Robot episode data:

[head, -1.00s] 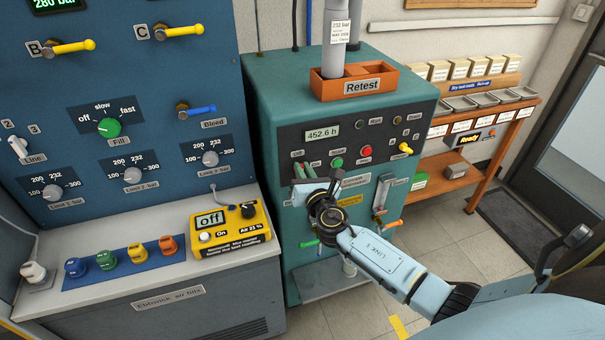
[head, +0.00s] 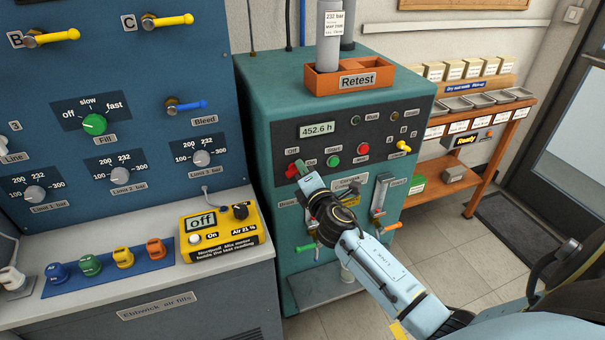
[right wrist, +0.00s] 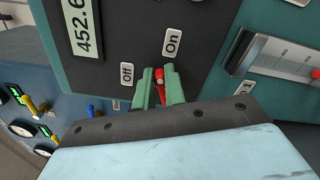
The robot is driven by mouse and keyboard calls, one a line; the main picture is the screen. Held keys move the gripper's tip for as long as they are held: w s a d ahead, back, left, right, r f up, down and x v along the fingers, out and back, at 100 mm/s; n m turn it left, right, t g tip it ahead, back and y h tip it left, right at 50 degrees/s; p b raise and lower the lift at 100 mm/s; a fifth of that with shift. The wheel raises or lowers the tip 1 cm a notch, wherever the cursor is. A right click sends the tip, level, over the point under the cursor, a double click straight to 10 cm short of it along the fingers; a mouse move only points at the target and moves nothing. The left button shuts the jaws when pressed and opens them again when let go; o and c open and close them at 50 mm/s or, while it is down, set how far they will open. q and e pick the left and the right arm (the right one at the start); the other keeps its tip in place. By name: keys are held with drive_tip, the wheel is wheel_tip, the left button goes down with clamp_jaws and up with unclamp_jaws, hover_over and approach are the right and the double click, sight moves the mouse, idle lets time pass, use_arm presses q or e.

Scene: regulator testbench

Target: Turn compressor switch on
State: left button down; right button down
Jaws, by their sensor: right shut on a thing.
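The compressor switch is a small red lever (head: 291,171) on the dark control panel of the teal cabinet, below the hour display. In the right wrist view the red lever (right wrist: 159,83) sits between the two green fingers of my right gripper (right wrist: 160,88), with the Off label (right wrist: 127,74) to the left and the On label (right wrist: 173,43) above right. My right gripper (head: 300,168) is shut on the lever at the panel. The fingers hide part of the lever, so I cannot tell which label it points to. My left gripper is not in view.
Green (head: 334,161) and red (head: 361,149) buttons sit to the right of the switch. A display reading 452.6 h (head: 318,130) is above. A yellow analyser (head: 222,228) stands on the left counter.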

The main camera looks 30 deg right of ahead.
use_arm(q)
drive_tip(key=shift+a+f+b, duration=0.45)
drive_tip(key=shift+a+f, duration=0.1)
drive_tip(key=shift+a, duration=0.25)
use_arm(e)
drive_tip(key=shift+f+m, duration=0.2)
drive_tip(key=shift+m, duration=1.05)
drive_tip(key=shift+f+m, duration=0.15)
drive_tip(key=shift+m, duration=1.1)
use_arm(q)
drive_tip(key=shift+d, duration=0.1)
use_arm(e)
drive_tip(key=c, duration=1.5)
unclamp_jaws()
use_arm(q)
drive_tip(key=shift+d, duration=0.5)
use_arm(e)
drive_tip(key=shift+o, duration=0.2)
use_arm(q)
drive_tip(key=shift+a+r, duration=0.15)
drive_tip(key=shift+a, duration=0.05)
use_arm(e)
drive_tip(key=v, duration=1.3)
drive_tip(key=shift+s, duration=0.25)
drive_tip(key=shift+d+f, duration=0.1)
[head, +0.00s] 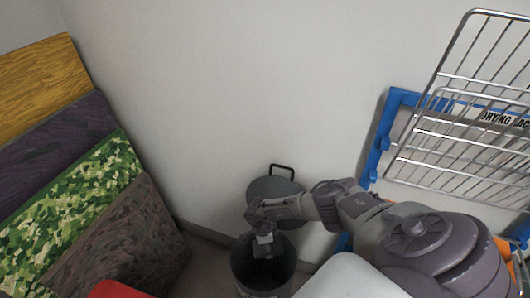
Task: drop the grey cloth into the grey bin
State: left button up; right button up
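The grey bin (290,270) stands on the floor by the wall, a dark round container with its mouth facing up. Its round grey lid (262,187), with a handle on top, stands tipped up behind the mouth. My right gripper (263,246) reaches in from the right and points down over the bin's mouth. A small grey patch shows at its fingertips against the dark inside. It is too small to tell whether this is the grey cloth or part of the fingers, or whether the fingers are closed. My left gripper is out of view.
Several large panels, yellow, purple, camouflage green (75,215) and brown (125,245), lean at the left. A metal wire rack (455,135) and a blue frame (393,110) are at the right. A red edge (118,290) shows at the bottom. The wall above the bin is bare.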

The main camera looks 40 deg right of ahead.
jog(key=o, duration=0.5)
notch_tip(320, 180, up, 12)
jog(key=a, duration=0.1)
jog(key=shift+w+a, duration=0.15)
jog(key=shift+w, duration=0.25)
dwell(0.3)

==

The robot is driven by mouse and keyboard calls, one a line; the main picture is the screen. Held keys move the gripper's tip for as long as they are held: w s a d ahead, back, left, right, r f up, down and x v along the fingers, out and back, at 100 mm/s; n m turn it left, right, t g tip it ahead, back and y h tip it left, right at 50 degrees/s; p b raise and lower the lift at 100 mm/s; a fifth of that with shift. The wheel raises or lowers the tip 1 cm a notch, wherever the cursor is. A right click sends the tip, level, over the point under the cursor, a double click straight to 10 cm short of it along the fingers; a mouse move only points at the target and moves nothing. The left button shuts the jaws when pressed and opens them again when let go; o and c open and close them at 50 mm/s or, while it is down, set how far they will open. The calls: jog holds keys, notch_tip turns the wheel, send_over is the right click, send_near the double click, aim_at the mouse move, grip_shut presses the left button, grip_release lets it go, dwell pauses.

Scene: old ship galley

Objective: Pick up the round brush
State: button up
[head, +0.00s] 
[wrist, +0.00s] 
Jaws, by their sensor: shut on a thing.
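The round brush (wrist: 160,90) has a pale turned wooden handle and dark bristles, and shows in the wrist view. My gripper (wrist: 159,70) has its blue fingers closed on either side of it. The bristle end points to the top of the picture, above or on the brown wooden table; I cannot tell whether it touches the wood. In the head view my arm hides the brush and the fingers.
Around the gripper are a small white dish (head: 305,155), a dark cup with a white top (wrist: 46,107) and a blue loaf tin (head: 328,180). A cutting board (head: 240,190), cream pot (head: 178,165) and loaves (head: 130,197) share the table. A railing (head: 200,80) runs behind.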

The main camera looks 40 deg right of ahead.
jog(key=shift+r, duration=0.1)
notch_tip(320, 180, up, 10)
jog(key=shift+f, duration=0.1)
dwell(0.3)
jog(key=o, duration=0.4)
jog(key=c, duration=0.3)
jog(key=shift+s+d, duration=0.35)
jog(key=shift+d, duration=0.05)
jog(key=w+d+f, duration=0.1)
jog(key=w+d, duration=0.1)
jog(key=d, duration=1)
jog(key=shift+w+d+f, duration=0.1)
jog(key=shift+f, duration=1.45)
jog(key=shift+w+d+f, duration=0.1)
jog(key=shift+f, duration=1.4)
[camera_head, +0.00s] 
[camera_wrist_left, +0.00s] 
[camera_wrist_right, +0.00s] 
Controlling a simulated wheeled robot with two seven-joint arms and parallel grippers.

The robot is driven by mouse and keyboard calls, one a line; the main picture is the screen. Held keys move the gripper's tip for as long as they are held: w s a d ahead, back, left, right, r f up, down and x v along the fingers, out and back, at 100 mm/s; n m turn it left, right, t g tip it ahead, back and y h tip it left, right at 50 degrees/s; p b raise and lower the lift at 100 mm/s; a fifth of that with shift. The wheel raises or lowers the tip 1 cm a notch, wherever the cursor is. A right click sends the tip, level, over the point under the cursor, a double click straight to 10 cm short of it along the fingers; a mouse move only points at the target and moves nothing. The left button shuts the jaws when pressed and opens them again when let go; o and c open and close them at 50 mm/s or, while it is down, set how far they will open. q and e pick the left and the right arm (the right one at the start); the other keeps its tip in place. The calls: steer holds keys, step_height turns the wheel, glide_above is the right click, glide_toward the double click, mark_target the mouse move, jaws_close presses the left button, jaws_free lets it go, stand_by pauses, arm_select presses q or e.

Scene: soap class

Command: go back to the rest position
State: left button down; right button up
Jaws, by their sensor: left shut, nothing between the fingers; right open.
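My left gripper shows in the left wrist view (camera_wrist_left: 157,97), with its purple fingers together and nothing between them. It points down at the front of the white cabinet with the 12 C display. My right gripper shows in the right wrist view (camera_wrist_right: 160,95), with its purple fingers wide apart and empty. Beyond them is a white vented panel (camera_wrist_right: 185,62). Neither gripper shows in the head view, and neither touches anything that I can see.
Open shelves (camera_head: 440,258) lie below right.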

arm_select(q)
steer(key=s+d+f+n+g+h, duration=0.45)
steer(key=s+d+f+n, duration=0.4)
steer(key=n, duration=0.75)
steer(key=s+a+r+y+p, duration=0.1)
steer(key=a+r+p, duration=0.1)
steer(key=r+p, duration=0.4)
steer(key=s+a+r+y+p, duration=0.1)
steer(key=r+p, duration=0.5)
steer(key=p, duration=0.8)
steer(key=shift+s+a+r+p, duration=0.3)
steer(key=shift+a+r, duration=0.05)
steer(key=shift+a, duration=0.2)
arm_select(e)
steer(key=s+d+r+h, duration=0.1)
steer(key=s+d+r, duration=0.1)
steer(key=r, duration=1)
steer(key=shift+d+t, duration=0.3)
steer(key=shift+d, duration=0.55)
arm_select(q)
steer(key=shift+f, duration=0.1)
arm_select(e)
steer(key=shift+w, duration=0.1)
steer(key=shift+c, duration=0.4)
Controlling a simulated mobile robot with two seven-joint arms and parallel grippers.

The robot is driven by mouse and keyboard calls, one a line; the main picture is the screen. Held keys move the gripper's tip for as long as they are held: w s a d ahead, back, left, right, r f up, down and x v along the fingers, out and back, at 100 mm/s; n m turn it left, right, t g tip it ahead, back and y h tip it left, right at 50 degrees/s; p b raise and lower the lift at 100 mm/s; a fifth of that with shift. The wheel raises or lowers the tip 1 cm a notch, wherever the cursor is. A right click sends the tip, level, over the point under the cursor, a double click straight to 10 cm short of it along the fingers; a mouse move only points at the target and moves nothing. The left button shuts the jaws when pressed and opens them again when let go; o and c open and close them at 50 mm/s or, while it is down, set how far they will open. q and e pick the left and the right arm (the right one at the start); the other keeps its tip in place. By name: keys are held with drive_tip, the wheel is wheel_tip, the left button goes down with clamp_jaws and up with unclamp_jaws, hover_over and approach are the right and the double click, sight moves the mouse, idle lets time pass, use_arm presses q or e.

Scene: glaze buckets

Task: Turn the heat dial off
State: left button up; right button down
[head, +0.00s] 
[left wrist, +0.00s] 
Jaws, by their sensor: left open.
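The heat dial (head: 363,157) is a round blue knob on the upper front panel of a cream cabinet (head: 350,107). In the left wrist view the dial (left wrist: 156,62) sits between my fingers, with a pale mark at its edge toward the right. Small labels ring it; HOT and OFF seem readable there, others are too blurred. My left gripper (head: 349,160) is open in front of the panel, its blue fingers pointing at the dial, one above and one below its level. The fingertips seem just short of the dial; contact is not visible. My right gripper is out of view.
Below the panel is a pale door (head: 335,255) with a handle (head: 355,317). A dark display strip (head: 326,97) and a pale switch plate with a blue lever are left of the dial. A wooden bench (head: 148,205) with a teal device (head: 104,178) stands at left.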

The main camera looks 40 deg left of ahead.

> REQUIRED TASK
Find the word "joint" in the data and copy out each line where it turns up.

> TASK RESPONSE
Controlling a simulated wheeled robot with two seven-joint arms and parallel grippers.
Controlling a simulated mobile robot with two seven-joint arms and parallel grippers.

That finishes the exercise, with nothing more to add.